▶ **Do this**
Each line that holds the word "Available" counts once; give the total for the records below and nothing else.

### Information shown

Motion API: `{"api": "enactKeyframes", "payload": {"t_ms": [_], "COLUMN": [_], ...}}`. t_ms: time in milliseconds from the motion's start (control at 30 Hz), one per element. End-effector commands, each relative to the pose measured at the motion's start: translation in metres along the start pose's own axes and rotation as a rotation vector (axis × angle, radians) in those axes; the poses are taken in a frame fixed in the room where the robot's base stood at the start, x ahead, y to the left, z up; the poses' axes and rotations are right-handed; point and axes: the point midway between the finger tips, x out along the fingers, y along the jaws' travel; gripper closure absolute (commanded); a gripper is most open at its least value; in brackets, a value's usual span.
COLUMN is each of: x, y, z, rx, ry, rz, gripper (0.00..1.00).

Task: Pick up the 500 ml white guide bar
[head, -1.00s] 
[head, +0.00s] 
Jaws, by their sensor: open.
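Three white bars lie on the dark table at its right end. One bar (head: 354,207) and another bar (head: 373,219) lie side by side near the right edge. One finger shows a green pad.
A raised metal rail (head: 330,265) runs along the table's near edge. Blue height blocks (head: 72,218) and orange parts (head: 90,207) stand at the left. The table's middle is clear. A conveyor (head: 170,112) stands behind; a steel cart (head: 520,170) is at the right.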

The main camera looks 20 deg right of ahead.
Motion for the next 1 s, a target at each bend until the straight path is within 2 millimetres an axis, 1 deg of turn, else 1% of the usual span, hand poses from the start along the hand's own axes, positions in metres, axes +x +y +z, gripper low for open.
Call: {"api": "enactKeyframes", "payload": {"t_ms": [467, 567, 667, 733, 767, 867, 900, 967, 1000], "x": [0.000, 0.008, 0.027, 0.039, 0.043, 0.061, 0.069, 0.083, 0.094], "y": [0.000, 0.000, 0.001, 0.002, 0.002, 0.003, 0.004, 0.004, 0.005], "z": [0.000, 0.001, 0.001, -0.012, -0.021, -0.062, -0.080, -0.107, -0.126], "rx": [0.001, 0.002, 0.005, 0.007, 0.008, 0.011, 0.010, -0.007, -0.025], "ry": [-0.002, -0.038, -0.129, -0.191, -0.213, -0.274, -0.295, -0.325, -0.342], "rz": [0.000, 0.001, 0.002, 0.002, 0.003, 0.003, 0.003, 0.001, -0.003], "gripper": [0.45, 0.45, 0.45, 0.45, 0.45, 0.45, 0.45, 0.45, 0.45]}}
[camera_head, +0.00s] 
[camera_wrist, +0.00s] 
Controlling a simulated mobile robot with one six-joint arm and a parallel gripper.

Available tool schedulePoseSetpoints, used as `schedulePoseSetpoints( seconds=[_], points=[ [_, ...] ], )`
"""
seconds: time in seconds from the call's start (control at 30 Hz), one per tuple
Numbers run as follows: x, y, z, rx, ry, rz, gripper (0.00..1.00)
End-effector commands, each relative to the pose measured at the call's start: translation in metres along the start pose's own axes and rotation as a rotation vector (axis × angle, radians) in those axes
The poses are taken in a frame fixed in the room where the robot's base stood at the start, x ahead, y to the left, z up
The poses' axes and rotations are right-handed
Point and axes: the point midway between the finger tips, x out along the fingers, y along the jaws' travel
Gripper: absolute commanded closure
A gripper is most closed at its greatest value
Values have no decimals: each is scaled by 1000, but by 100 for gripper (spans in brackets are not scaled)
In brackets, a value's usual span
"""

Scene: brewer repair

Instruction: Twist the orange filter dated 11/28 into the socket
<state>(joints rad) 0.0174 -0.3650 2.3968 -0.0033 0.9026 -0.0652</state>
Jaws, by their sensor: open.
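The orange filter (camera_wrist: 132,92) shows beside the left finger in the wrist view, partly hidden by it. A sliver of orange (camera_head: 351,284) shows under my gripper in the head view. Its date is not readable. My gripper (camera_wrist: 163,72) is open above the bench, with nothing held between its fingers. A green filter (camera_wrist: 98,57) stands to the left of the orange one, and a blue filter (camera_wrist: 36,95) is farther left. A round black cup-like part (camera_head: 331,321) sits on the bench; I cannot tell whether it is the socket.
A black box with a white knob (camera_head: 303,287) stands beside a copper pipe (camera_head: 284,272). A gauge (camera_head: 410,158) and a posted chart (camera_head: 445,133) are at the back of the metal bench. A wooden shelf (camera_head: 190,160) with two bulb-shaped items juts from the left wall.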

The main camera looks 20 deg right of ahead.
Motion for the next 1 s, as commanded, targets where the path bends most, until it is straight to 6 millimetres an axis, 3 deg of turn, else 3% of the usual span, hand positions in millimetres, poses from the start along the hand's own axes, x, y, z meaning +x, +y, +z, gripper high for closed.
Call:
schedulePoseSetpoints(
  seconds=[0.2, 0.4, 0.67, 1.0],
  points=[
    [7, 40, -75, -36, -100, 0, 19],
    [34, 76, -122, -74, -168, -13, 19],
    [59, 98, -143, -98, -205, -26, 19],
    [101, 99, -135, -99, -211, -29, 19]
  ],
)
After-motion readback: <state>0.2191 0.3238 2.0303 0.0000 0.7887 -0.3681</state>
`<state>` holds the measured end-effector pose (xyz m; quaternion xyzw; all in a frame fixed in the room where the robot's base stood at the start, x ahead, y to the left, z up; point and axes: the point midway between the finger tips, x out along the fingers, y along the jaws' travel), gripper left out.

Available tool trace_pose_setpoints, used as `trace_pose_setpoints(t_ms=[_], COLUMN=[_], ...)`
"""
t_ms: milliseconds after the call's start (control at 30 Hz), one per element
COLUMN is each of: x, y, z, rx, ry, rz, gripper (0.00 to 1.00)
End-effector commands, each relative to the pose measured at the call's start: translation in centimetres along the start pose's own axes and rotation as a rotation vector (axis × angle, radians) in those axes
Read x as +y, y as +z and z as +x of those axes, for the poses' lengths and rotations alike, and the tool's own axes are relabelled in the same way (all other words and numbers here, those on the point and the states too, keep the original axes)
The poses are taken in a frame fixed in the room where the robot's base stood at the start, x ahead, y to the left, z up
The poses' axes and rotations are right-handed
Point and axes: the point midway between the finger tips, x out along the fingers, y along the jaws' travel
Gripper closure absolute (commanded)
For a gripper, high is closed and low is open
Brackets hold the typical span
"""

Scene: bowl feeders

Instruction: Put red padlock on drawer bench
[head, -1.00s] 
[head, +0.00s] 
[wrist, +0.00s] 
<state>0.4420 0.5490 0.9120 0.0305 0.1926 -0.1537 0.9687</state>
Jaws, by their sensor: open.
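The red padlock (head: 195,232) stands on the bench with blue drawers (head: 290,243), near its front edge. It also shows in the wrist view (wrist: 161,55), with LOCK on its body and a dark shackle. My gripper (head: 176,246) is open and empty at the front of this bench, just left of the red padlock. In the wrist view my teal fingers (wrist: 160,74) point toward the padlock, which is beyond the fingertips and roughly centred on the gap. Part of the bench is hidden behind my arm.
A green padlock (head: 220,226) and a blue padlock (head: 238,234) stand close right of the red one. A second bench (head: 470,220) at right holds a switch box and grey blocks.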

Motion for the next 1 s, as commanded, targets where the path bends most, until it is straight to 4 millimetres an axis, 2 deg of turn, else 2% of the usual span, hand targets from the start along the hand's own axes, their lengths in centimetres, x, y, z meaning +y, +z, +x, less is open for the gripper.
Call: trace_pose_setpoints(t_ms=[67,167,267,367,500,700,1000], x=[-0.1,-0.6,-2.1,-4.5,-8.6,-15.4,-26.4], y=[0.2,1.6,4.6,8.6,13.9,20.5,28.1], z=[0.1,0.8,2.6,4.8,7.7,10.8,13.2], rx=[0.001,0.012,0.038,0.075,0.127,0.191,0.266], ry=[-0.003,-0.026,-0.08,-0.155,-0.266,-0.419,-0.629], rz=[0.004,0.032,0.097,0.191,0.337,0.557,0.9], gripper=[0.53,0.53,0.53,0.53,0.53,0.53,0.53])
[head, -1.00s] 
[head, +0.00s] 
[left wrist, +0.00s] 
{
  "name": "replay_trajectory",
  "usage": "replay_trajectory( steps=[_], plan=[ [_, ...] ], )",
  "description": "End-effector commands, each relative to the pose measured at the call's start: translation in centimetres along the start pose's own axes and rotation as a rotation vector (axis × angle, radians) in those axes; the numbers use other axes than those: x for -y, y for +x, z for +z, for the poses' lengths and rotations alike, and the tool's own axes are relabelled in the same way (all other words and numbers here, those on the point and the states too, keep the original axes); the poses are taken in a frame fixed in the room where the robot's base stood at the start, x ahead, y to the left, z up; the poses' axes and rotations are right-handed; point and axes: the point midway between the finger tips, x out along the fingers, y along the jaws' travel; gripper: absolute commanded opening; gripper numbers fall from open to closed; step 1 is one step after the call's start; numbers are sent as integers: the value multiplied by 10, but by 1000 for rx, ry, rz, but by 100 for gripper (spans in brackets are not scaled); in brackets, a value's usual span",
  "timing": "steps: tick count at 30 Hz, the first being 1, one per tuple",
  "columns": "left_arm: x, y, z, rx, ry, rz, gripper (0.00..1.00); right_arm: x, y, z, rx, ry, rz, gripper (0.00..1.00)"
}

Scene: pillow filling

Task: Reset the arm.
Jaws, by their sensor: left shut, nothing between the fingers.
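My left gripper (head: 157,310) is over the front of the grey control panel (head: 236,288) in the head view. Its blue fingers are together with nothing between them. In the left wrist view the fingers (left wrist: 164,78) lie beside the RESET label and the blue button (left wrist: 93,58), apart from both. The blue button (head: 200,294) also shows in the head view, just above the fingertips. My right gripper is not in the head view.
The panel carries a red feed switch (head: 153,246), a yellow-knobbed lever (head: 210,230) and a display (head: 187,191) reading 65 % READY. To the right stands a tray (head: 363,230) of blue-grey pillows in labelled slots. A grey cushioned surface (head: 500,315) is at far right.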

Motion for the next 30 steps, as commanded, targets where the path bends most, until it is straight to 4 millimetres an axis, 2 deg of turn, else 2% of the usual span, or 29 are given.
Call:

######

▶ **Completed exercise**
2